La inefable Lucía Etxeberrría recordaba horrorizada sus tiempos de promotora de conciertos en el Madrid de los años ochenta, cuando jovencitas descaradas entraban en el camerino de Lou Reed y sin apenas mediar palabra se abrían de piernas para deleite y disfrute del guitarrista norteamericano que les triplicaba la edad. La vampirización se torna real y deja de ser simbólica, ¿o no? El artista está condenado a no echar raíces y se convierte en el narrador de Walter Benjamin, el marino mercante que basa su epopeya y su relato en sus viajes y tropelías, en sus experiencias vitales que lo llevan a dormir en una alcoba distinta cada noche, a veces en compañía, en otras ocasiones en la más triste de las soledades. El artista-marino es la antitesis del artista-campesino, el otro narrador de Benjamin y cara B de la literatura, el que construye su relato con base en los años echados en la tierra viendo la vida pasar y nutriéndose de la rutina, la tradición y las desavenencias familiares.
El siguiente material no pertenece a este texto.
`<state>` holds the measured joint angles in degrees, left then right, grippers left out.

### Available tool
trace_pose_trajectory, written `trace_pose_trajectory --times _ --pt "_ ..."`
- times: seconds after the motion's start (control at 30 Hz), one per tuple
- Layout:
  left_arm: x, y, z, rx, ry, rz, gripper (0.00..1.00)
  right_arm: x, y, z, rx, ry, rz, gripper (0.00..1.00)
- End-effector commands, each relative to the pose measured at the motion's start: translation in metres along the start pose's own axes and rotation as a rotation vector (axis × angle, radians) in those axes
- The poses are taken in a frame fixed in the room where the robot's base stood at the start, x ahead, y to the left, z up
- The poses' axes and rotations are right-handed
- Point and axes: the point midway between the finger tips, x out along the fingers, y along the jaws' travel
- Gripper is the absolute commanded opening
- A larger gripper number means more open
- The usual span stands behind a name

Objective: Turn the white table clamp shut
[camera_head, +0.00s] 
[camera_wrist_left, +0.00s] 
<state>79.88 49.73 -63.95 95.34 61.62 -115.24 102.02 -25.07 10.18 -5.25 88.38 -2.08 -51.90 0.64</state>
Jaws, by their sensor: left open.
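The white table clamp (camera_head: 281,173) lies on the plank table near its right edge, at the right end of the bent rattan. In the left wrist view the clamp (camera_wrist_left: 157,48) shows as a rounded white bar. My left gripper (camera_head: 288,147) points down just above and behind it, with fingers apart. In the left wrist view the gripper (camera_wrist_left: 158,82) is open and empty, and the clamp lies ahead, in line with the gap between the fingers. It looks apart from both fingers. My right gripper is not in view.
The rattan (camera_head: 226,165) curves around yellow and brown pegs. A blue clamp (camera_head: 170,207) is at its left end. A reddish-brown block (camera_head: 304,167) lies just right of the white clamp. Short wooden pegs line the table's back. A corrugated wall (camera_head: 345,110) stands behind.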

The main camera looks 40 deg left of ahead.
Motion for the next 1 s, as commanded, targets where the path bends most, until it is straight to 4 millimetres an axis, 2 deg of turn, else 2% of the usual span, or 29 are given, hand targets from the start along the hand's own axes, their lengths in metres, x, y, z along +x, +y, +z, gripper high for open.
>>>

Será por eso que los marinos tienen algo de artistas y los campesinos tan poco. No sueñe el artista moderno con sentir apego por personas o lugares, Baudalaire decía que “No todos pueden darse un baño de multitudes: gozar de la muchedumbre es un arte; y sólo puede darse un festín de vitalidad -a expensas del género humano- aquel a quien un hada insufló en su cuna el gusto por el disfraz y la máscara, el odio al domicilio y la pasión por el viaje”. No hay hada ni hechizo; Lou Reed paga su peaje por no poder echar raíces, por ser el marino mercante de Benjamin, por hacer de ilusionista.

Cuiden del artista, siempre excéntrico, egocéntrico, marginal o marginado, pero siempre dispuesto a ponerse su máscara y hacernos pasar buenos o malos momentos (que también son necesarios). Y cuando todo parece desmoronarse o sencillamente porque nos lo pide el cuerpo tras una dura jornada laboral o para celebrar la firma de un contrato, recurrimos al bufón entrañable, al mago de las sensaciones, al fabricante de sueños, a la prostituta de sonrisa mecánica que nos hará evadirnos y sentirnos dioses cuando nos devuelva la mirada porque al fin y al cabo ¿qué es sino un dios el payaso que arranca una sonrisa a un niño?

Cuiden del artista y sobre todo háganle saber cuándo pasó su tiempo, no hay patetismo más sublime que el artista que ha dejado de serlo y no supo caer en la cuenta. La culpa no es suya sino de esos a los que llama sus amigos: el escenario y los aplausos, que es la más terrible y dura de las drogas.